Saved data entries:
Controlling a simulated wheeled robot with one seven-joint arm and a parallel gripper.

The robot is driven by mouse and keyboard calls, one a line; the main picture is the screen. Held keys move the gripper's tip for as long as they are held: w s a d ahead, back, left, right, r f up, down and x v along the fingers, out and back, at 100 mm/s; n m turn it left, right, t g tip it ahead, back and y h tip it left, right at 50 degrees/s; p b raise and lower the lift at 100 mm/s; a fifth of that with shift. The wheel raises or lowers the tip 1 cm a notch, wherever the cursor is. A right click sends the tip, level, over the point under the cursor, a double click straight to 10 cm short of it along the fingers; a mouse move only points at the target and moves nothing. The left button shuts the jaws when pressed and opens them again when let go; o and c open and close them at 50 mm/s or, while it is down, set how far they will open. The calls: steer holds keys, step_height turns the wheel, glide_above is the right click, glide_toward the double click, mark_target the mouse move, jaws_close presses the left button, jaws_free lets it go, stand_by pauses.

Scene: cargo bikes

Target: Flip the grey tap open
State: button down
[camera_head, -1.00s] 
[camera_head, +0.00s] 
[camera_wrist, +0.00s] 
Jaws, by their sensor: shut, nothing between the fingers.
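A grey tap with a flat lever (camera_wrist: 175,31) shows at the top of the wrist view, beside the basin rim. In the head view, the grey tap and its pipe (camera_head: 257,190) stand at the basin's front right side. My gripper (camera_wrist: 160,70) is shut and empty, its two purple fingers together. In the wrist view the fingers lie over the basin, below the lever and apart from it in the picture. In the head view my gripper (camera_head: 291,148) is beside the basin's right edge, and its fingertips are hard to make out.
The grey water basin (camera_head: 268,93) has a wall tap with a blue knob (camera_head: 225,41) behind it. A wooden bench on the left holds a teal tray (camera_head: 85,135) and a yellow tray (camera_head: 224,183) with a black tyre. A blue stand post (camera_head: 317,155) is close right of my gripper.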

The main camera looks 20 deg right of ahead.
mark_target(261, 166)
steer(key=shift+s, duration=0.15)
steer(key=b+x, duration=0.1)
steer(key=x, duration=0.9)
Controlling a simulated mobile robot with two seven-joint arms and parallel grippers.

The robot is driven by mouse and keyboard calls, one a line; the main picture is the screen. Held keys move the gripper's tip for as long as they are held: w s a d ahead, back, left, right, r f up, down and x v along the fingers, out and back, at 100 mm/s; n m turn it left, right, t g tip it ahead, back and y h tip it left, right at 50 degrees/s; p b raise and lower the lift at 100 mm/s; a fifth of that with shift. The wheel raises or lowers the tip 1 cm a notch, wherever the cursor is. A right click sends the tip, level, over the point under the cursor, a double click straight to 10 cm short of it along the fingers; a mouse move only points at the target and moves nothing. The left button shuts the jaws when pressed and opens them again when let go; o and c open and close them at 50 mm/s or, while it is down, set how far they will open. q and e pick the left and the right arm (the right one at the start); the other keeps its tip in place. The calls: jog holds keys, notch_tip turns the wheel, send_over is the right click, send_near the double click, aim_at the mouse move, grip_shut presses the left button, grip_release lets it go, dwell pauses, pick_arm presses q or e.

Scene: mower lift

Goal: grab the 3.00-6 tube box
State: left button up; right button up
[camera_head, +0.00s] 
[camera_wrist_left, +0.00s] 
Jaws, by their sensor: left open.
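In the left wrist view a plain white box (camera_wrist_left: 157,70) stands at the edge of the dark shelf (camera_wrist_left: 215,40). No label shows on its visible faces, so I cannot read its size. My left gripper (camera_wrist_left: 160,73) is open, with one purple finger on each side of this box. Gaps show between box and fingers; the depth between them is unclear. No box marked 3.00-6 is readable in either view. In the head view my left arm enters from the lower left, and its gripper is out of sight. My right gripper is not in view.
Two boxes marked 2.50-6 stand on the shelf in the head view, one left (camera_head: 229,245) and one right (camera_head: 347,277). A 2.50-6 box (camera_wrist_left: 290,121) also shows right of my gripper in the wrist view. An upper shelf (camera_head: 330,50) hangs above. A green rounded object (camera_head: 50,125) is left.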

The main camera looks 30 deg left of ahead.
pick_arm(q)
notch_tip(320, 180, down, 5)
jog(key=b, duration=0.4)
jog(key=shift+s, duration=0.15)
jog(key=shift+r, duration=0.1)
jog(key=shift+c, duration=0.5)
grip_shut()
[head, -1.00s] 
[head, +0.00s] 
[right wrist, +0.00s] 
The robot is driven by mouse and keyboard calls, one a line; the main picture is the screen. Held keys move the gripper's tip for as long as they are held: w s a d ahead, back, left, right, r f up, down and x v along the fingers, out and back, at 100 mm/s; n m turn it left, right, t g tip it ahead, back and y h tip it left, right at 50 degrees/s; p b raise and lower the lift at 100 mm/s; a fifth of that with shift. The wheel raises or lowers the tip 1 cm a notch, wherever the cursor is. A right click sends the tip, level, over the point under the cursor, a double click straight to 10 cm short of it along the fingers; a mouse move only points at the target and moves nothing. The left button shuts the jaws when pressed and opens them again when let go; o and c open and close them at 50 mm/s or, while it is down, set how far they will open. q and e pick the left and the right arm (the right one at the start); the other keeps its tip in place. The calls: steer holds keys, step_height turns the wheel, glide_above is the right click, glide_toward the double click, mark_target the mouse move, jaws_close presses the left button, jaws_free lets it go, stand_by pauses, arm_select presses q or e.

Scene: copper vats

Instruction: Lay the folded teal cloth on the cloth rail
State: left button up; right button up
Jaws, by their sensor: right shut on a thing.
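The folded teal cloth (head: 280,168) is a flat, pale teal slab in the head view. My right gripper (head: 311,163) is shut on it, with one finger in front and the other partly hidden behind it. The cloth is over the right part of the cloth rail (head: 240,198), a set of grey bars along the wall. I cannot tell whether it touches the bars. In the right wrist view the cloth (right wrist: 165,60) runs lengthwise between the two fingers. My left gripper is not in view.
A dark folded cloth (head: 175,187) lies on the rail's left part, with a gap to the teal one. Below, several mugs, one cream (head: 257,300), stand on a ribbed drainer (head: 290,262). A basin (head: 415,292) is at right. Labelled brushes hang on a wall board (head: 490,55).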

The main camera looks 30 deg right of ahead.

Job: Return the entries above exactly as they appear.

Complete answer:
Controlling a simulated wheeled robot with one seven-joint arm and a parallel gripper.

The robot is driven by mouse and keyboard calls, one a line; the main picture is the screen. Held keys move the gripper's tip for as long as they are held: w s a d ahead, back, left, right, r f up, down and x v along the fingers, out and back, at 100 mm/s; n m turn it left, right, t g tip it ahead, back and y h tip it left, right at 50 degrees/s; p b raise and lower the lift at 100 mm/s; a fifth of that with shift. The wheel raises or lowers the tip 1 cm a notch, wherever the cursor is. A right click sends the tip, level, over the point under the cursor, a double click straight to 10 cm short of it along the fingers; a mouse move only points at the target and moves nothing. The left button shuts the jaws when pressed and opens them again when let go; o and c open and close them at 50 mm/s or, while it is down, set how far they will open. The calls: steer holds keys, step_height turns the wheel, glide_above is the right click, glide_toward the double click, mark_target the mouse move, jaws_close presses the left button, jaws_free lets it go, stand_by pauses.

Scene: cargo bikes

Target: Flip the grey tap open
State: button down
[camera_head, -1.00s] 
[camera_head, +0.00s] 
[camera_wrist, +0.00s] 
Jaws, by their sensor: shut, nothing between the fingers.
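A grey tap with a flat lever (camera_wrist: 175,31) shows at the top of the wrist view, beside the basin rim. In the head view, the grey tap and its pipe (camera_head: 257,190) stand at the basin's front right side. My gripper (camera_wrist: 160,70) is shut and empty, its two purple fingers together. In the wrist view the fingers lie over the basin, below the lever and apart from it in the picture. In the head view my gripper (camera_head: 291,148) is beside the basin's right edge, and its fingertips are hard to make out.
The grey water basin (camera_head: 268,93) has a wall tap with a blue knob (camera_head: 225,41) behind it. A wooden bench on the left holds a teal tray (camera_head: 85,135) and a yellow tray (camera_head: 224,183) with a black tyre. A blue stand post (camera_head: 317,155) is close right of my gripper.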

The main camera looks 20 deg right of ahead.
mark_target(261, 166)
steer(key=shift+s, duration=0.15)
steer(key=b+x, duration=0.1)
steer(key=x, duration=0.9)
Controlling a simulated mobile robot with two seven-joint arms and parallel grippers.

The robot is driven by mouse and keyboard calls, one a line; the main picture is the screen. Held keys move the gripper's tip for as long as they are held: w s a d ahead, back, left, right, r f up, down and x v along the fingers, out and back, at 100 mm/s; n m turn it left, right, t g tip it ahead, back and y h tip it left, right at 50 degrees/s; p b raise and lower the lift at 100 mm/s; a fifth of that with shift. The wheel raises or lowers the tip 1 cm a notch, wherever the cursor is. A right click sends the tip, level, over the point under the cursor, a double click straight to 10 cm short of it along the fingers; a mouse move only points at the target and moves nothing. The left button shuts the jaws when pressed and opens them again when let go; o and c open and close them at 50 mm/s or, while it is down, set how far they will open. q and e pick the left and the right arm (the right one at the start); the other keeps its tip in place. The calls: jog holds keys, notch_tip turns the wheel, send_over is the right click, send_near the double click, aim_at the mouse move, grip_shut presses the left button, grip_release lets it go, dwell pauses, pick_arm presses q or e.

Scene: mower lift

Goal: grab the 3.00-6 tube box
State: left button up; right button up
[camera_head, +0.00s] 
[camera_wrist_left, +0.00s] 
Jaws, by their sensor: left open.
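In the left wrist view a plain white box (camera_wrist_left: 157,70) stands at the edge of the dark shelf (camera_wrist_left: 215,40). No label shows on its visible faces, so I cannot read its size. My left gripper (camera_wrist_left: 160,73) is open, with one purple finger on each side of this box. Gaps show between box and fingers; the depth between them is unclear. No box marked 3.00-6 is readable in either view. In the head view my left arm enters from the lower left, and its gripper is out of sight. My right gripper is not in view.
Two boxes marked 2.50-6 stand on the shelf in the head view, one left (camera_head: 229,245) and one right (camera_head: 347,277). A 2.50-6 box (camera_wrist_left: 290,121) also shows right of my gripper in the wrist view. An upper shelf (camera_head: 330,50) hangs above. A green rounded object (camera_head: 50,125) is left.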

The main camera looks 30 deg left of ahead.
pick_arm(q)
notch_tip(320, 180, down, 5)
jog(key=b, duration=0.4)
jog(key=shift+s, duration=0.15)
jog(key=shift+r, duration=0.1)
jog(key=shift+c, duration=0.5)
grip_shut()
[head, -1.00s] 
[head, +0.00s] 
[right wrist, +0.00s] 
The robot is driven by mouse and keyboard calls, one a line; the main picture is the screen. Held keys move the gripper's tip for as long as they are held: w s a d ahead, back, left, right, r f up, down and x v along the fingers, out and back, at 100 mm/s; n m turn it left, right, t g tip it ahead, back and y h tip it left, right at 50 degrees/s; p b raise and lower the lift at 100 mm/s; a fifth of that with shift. The wheel raises or lowers the tip 1 cm a notch, wherever the cursor is. A right click sends the tip, level, over the point under the cursor, a double click straight to 10 cm short of it along the fingers; a mouse move only points at the target and moves nothing. The left button shuts the jaws when pressed and opens them again when let go; o and c open and close them at 50 mm/s or, while it is down, set how far they will open. q and e pick the left and the right arm (the right one at the start); the other keeps its tip in place. The calls: steer holds keys, step_height turns the wheel, glide_above is the right click, glide_toward the double click, mark_target the mouse move, jaws_close presses the left button, jaws_free lets it go, stand_by pauses, arm_select presses q or e.

Scene: copper vats

Instruction: Lay the folded teal cloth on the cloth rail
State: left button up; right button up
Jaws, by their sensor: right shut on a thing.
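The folded teal cloth (head: 280,168) is a flat, pale teal slab in the head view. My right gripper (head: 311,163) is shut on it, with one finger in front and the other partly hidden behind it. The cloth is over the right part of the cloth rail (head: 240,198), a set of grey bars along the wall. I cannot tell whether it touches the bars. In the right wrist view the cloth (right wrist: 165,60) runs lengthwise between the two fingers. My left gripper is not in view.
A dark folded cloth (head: 175,187) lies on the rail's left part, with a gap to the teal one. Below, several mugs, one cream (head: 257,300), stand on a ribbed drainer (head: 290,262). A basin (head: 415,292) is at right. Labelled brushes hang on a wall board (head: 490,55).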

The main camera looks 30 deg right of ahead.

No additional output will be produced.